To great surprise not only a leash was given, but also a large plastic bag.
It was then realized, too late, too late, that in the case Springer had to depose his pooh, the innocent photographer was supposed to clean that up.
This would be a first time life experience and one not exactly looking forward to.
But it was too late to retract the generous offer to walk the family dog and off Springer went wildly testing the strength of the leash.
Meanwhile prayers were sent to Who Is In Charge of us:
“Oh my God in heaven. You probably know I am a Buddhist but can you for only once have mercy on this soul? Please let the dog not pooh during this walk! I will consider becoming Catholic again when you avoid me having to scoop up Springer’s pooh. Amen”
Shortly after these sincere prayers Springer squatted and manufactured the largest heap of pooh ever seen in Canada.

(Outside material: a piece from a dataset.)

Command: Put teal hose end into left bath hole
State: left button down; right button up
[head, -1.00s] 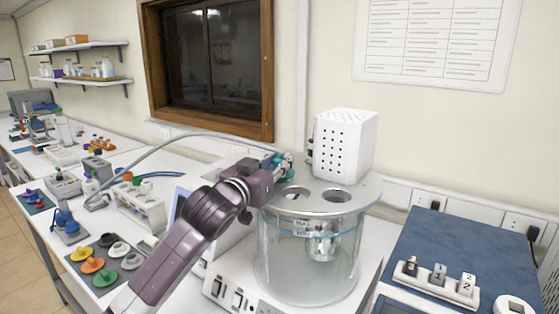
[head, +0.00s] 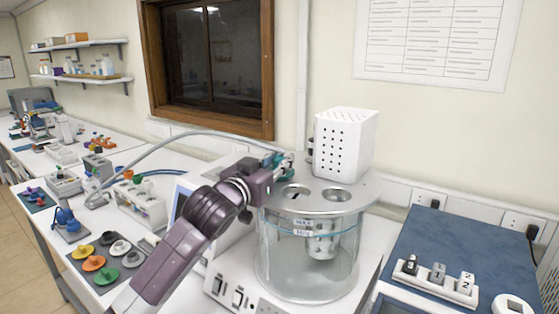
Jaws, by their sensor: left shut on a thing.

Exactly on the lawn of a fancy house.
The generous offer to become a Catholic again was due to Springer’s nasty behaviour off the table right away.
This by itself was already rather dramatic and shocking, one sheep less returning to his Shepherd, but the next thing to happen was even worse.
To have to put a hand in a plastic bag and scoop excrements of a large poodle.
It is disgusting.
It makes a healthy man almost vomit.
Because it still has the colour of dog food: reddish and greenish.
And because it smells.
More precisely, it stinks.
And in your hand, in spite of the plastic bag, you feel it is warm.
Which is the worst.
All those dog owners in Northern America cleaning up after their dogs, they are heroes and outstanding citizens and an example for the rest of the world, especially for those in Amsterdam.